-
Git clone lm-evaluation-harness in this directory
git clone https://github.com/EleutherAI/lm-evaluation-harness.git
-
Create know_dist.yaml in the lm-evaluation/lm_eval/tasks/benchmarks with the following code:
group: know_dist task: - headqa_en - headqa_es - paws_en - paws_es - paws_zh - xnli_en - xnli_es - xnli_zh - xstorycloze_en - xstorycloze_es - xstorycloze_zh - lambada_openai_mt_en - lambada_openai_mt_es
-
run the install.sh script in your environment
-
change directory to /jobs and sbatch the model
Note: if you need to change the job script or create a new one then there are three things that you are crucial when you change it:
- model_name: name that the results will have, mostly for properly keeping track of which model is which
- model_path: where the model is located.
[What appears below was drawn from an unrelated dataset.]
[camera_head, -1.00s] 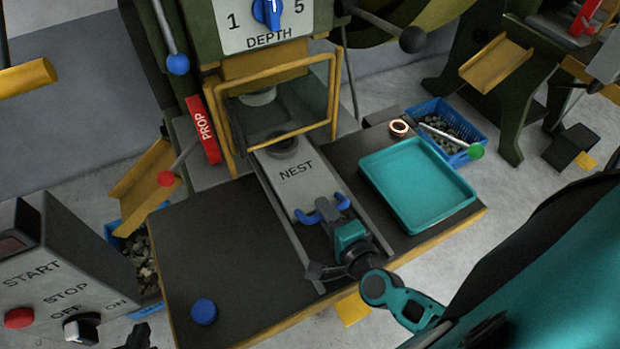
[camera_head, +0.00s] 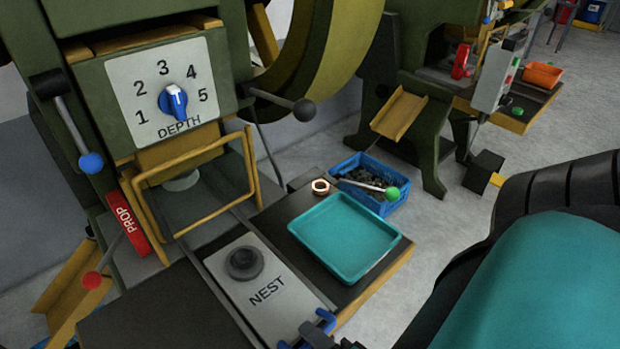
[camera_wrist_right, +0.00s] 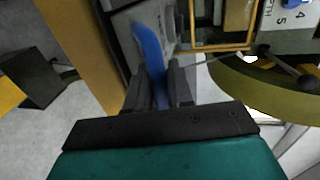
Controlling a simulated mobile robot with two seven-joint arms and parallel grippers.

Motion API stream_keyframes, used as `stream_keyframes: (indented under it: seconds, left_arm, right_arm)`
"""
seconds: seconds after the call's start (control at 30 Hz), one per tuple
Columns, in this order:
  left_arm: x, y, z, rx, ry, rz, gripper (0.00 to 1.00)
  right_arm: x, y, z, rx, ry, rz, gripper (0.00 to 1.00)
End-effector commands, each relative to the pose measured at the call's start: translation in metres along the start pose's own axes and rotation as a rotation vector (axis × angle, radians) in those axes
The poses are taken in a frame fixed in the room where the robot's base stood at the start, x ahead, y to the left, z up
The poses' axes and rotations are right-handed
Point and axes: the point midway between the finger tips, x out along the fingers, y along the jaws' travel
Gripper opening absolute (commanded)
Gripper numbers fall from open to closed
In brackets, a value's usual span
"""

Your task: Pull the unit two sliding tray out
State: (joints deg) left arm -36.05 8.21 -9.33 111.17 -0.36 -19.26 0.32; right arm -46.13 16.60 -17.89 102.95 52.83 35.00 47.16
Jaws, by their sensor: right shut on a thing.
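The sliding tray (camera_head: 290,315) is a grey plate marked NEST with a dark round nest (camera_head: 243,262) on it. It lies in its rails on the dark bench, and the nest is out in front of the yellow guard frame (camera_head: 150,215). Its blue handle (camera_head: 322,322) is at the bottom edge of the head view and also shows in the right wrist view (camera_wrist_right: 150,50). My right gripper (camera_wrist_right: 163,88) is shut on this handle; in the head view only a little of it shows. My left gripper is not in view.
A teal tray (camera_head: 345,237) lies on the bench to the right, with a copper ring (camera_head: 320,187) behind it. A blue crate (camera_head: 372,183) of dark pieces stands beyond. A red PROP bar (camera_head: 128,224) stands left of the guard. Another press is at the back right.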

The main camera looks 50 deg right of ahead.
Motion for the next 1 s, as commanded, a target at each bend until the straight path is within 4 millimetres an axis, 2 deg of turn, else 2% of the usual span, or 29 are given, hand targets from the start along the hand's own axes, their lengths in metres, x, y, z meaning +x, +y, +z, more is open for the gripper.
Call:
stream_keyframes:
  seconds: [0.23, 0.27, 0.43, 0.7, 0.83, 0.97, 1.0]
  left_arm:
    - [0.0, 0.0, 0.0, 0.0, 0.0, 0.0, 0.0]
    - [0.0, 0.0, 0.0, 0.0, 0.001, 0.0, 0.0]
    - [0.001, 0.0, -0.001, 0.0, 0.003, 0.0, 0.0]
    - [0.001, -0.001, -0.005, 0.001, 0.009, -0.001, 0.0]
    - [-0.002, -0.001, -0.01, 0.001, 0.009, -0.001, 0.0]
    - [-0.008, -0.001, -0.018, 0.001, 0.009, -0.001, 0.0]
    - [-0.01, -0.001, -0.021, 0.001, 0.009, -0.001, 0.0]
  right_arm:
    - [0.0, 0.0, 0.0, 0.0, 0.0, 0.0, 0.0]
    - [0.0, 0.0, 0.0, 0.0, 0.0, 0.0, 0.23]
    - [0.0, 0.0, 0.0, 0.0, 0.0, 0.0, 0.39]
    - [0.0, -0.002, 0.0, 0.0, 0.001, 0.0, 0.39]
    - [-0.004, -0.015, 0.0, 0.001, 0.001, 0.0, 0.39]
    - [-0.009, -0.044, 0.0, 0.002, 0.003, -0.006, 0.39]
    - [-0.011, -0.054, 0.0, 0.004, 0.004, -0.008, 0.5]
This is the huggingface
pretrained_model_name_or_path
so you can also provide it with for examplebigscience/bloom-3B
to load a model from huggingface. - output_path: location where the results will be saved.
You might also want to change the SBATCH job-name as it makes it much easier to find the right error and output log file if you name it after the model. Most other things should not be touched except for other SBATCH settings in case you don't have red queue access or something similar. Each evaluation job script should run for roughly 30 min.